Temporary placeholder image description.

Ransomware recovery

Recovering from ransomware can be a daunting task. Specifically, it can be hard for IT organizations to pin-point where the safe point of return is and, once that is determined, to protect recovered workloads from reoccurring attacks from, for example, sleeping malware or vulnerable applications.

DRO addresses these concerns by enabling you to recover your system from any available point in time. You can also recover workloads to functional and yet isolated networks so that applications can function and communicate with each other in a location where they are not exposed to north-south traffic.
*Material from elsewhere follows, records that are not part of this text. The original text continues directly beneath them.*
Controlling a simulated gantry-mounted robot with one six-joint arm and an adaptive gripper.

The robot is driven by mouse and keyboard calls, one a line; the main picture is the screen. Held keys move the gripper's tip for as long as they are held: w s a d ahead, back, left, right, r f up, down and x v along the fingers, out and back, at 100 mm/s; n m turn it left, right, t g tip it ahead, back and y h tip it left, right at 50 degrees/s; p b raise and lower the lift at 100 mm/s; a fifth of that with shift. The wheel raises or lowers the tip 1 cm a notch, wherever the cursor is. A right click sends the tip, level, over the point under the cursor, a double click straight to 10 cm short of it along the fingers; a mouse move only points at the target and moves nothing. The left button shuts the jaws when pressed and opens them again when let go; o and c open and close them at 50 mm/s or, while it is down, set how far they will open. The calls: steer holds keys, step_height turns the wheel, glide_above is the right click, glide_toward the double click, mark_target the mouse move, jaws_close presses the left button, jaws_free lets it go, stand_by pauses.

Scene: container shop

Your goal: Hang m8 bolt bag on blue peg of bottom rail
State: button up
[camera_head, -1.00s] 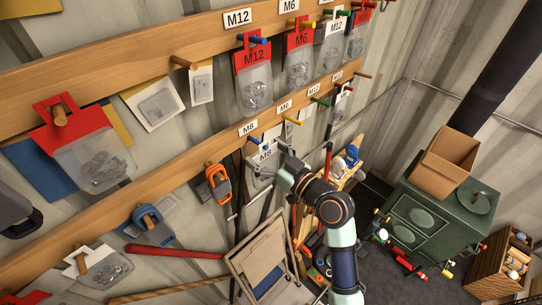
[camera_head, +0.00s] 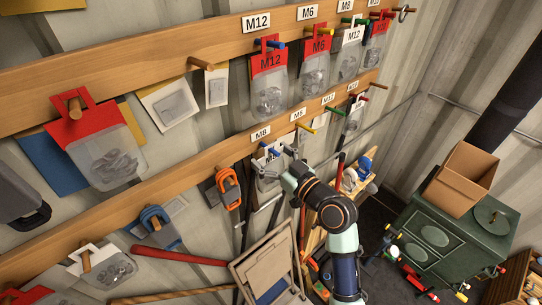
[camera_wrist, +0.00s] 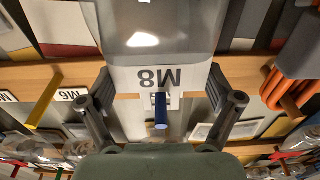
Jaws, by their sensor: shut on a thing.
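The M8 bolt bag (camera_wrist: 160,35) is clear with a white header printed M8, upside down in the wrist view. In the head view the bag (camera_head: 266,181) hangs in front of the bottom rail (camera_head: 215,155), partly hidden by my gripper. My gripper (camera_wrist: 160,82) is shut on the header, one finger at each side edge; it also shows in the head view (camera_head: 284,158). The blue peg (camera_wrist: 160,114) lines up with the header's opening between the fingers; it also shows in the head view (camera_head: 271,147). Whether the peg passes through the opening I cannot tell.
A yellow peg (camera_head: 306,128) is right of the blue one on the bottom rail. An orange clamp (camera_head: 228,188) hangs to the left. The upper rail (camera_head: 150,75) carries several bags, including a red M12 bag (camera_head: 270,85). A folding chair (camera_head: 268,268) stands below.

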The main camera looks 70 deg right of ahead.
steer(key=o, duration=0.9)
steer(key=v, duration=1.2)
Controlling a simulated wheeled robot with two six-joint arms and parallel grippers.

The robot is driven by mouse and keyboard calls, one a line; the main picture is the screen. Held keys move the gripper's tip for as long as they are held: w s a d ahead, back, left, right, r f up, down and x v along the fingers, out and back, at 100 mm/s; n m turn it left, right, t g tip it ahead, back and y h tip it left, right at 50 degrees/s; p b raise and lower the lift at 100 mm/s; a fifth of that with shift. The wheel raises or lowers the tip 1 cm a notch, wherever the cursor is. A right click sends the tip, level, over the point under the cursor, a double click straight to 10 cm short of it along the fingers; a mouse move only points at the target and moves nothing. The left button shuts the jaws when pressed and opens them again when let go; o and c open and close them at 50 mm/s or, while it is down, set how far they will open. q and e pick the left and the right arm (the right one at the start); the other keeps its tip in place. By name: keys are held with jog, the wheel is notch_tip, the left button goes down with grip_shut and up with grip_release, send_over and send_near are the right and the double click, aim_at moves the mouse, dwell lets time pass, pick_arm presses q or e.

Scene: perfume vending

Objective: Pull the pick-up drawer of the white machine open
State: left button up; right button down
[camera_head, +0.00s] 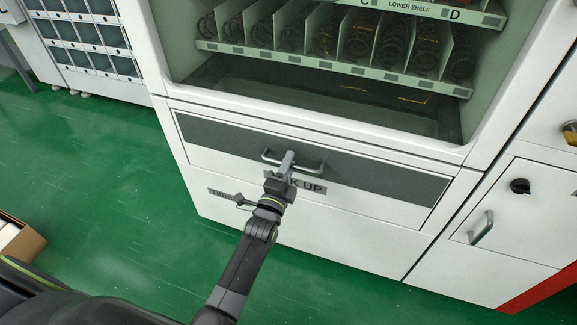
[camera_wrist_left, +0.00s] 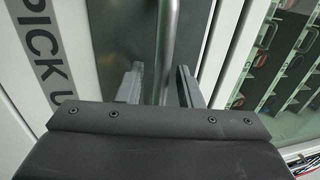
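The white machine's pick-up drawer (camera_head: 370,176) is a wide dark grey panel in a white frame, and it looks flush with the front. Its metal bar handle (camera_head: 315,166) stands out at the middle, above a "PICK UP" label (camera_head: 313,187). My left gripper (camera_head: 286,160) is at the left part of the handle. In the left wrist view, the handle bar (camera_wrist_left: 171,30) runs between the two fingers of the gripper (camera_wrist_left: 158,85). The fingers are apart, with a gap visible beside the bar. My right gripper is in neither view.
Above the drawer is the machine's window bay with shelves of coils (camera_head: 360,42). A white cabinet with a metal handle (camera_head: 481,228) and black knob stands at the right. An open cardboard box (camera_head: 22,243) is at the left. Green floor (camera_head: 110,190) is clear at the left.

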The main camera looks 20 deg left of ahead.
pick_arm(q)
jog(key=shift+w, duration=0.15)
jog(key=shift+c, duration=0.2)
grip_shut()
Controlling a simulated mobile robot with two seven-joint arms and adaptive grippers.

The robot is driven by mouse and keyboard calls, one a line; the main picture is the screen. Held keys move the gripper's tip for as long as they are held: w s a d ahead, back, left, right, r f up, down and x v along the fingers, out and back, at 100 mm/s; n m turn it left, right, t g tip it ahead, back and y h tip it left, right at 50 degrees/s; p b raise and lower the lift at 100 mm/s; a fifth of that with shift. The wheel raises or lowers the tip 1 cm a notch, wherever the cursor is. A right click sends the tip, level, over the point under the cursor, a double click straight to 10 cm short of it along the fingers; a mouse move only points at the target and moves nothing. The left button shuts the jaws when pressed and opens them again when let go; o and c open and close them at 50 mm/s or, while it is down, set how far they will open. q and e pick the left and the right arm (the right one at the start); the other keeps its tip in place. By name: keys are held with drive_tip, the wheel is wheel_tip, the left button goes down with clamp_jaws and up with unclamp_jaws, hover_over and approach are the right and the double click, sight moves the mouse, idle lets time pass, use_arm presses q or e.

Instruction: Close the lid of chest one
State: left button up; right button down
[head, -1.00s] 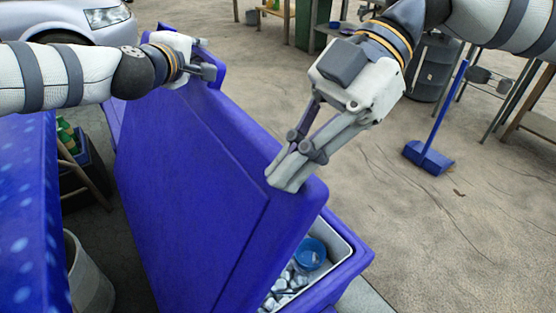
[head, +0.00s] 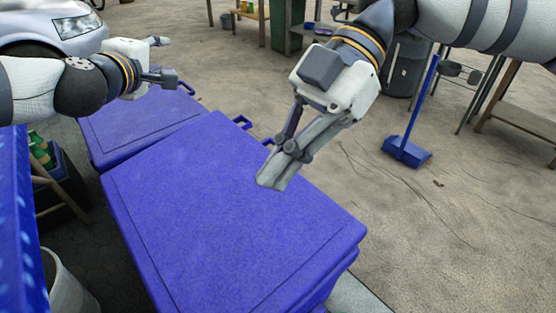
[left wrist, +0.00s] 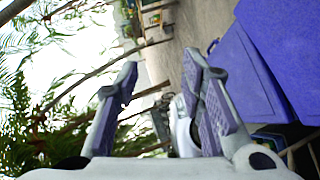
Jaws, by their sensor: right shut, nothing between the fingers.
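The near blue chest (head: 322,294) has its broad blue lid (head: 220,215) lying down over its opening, so its contents are hidden. I cannot tell whether the lid is fully seated. My right gripper (head: 272,180) is shut and empty, with its tips over the lid's right part; whether they touch it is unclear. My left gripper (head: 163,60) is open and empty, above the far blue chest (head: 140,125) and clear of the near lid. Its spread fingers also show in the left wrist view (left wrist: 160,68), with blue chest surfaces at the right.
A speckled blue object (head: 18,220) and a pale bin (head: 68,285) stand at the left. A blue dustpan (head: 407,151) with an upright handle stands on the open floor at the right. A car (head: 55,22) and workbenches are behind.

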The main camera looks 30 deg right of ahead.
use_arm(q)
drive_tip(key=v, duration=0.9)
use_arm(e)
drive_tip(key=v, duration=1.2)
This gives your security team a safe place to conduct forensics and make sure there is no hidden or sleeping malware.

Benefits

  • Use of the efficient and resilient SnapMirror replication.

  • Recovery to any available point in time with Snapshot copy retention.

  • Full automation of all required steps to recover hundreds to thousands of VMs from the storage, compute, network, and application validation steps.

  • Workload recovery with ONTAP FlexClone technology using a method that doesn't change the replicated volume.

    • Avoids risk of data corruption for volumes or Snapshot copies.

    • Avoids replication interruptions during DR test workflows.

    • Potential use of DR data with cloud computing resources for workflows beyond DR such as DevTest, security testing, patch or upgrade testing, and remediation testing.

  • CPU and RAM optimization to help lower cloud costs by allowing recovery to smaller compute clusters.